Tardó cuatro horas en volver.
“Perdí la noción del tiempo —relata—. A medida que reptaba, alumbrándome con la linterna, fui encontrando vasijas, incensarios, trípodes, metates, piedras de moler. Había también una cascada de incensarios con la figura de Tláloc, que formaban un lago inverosímil de material ofrendado. Todo estaba intacto, como si acabaran de dejarlo. Un cajete estaba colocado sobre una piedra. Los incensarios conservaban el material que había sido quemado. Había semillas, alimentos… un tesoro de información inestimable”.

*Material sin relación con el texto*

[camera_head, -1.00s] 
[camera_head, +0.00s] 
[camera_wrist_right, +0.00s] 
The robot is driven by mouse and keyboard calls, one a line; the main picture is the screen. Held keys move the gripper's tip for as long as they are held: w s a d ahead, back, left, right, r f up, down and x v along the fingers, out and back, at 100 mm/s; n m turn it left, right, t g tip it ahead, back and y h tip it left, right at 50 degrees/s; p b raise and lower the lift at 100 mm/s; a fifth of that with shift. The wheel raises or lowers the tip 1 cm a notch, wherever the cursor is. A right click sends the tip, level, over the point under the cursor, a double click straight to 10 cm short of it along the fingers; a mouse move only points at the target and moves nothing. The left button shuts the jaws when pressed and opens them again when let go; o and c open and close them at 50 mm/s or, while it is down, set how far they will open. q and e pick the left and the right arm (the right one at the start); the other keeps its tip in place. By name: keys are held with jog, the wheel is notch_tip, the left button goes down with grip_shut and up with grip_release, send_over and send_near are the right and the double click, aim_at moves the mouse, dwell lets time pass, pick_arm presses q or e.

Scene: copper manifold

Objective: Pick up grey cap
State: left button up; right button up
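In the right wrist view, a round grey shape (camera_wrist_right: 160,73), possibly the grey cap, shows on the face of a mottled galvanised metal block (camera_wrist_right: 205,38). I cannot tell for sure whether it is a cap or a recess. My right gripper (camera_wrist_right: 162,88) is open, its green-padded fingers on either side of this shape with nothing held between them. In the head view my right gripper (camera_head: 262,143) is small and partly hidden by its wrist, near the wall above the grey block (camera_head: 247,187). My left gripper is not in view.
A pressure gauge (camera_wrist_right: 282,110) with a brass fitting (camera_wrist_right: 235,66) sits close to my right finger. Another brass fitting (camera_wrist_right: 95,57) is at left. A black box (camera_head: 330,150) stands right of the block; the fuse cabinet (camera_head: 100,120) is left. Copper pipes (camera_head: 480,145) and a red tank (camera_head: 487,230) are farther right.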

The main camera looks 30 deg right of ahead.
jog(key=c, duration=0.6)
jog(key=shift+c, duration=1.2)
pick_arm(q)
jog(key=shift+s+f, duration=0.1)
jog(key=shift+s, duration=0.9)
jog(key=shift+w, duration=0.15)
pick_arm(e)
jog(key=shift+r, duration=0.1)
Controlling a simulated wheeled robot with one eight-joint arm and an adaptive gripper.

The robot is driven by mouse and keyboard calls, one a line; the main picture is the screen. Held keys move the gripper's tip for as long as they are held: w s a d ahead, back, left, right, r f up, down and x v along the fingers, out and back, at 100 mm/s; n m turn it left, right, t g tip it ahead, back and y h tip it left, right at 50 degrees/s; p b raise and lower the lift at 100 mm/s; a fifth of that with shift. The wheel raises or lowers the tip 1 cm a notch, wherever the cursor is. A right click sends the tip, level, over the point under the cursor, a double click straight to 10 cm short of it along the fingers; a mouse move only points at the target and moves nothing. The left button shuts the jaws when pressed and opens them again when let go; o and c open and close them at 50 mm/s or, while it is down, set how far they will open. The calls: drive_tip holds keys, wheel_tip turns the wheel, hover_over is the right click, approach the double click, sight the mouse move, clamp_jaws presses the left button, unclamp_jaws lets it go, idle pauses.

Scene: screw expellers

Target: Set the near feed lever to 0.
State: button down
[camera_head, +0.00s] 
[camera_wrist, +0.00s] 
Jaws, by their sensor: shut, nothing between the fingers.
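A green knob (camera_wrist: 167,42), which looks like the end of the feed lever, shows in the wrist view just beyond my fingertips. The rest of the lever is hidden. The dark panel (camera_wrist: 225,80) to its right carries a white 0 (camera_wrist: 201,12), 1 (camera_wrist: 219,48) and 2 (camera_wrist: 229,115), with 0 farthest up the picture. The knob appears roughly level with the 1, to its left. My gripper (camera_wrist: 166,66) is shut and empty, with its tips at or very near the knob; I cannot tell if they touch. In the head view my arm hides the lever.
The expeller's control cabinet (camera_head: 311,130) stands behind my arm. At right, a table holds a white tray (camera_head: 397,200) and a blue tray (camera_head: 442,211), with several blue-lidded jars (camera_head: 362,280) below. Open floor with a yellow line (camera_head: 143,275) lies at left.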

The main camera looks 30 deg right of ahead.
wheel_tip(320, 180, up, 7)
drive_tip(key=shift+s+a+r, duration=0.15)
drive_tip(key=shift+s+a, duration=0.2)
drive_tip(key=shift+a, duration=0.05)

Había también pinturas. Unas muy rudimentarias serpientes entrelazadas pintadas en los muros de la cueva. “Me estremeció pensar que ninguna voz humana se había escuchado allí desde hacía mil años. Desde hacía mil años, ningún ser humano había respirado en esa parte de la cueva”, recuerda De Anda.
El lugar se puso difícil, aparecieron agujeros estrechos y lodosos, difíciles de cruzar incluso para un hombre diminuto (De Anda es ancho, fornido). En aquella zona había muy poco oxígeno y era preciso jalarlo con la boca. De Anda sentía, sin embargo, que la cueva “lo estaba dejando entrar”. No se equivocó. Se abrió otra galería: en ella había una estalagmita inmensa, que las filtraciones de agua habían cincelado durante millones de años. La rodeaban decenas de incensarios dedicados a Tláloc.
Una cueva no saqueada, un total de siete ofrendas, más 150 incensarios intactos. Huesos, jade, centenares de artefactos.
En 1959, un guía de turistas, José Humberto Gómez, descubrió la cueva de Balamkanché, el conjunto subterráneo más importante de la región, formado por un kilómetro de cavernas que descienden hacia un lago subterráneo. En una, entre cientos de ofrendas, se halló una estalactita inmensa que toca el suelo y que para los sacerdotes mayas no es otra cosa que la Ceiba sagrada que sostiene el universo.
Desde aquel hallazgo no había vuelto a descubrirse algo tan importante: Balamkú ayudará a reescribir la historia de Chichén Itzá.
Guillermo de Anda regresó a la luz llorando. “La cueva me dejó entrar muy lejos —le dijo a su equipo—. Allá abajo hay un tesoro”.
Un venado asomó entre los árboles, y luego se esfumó.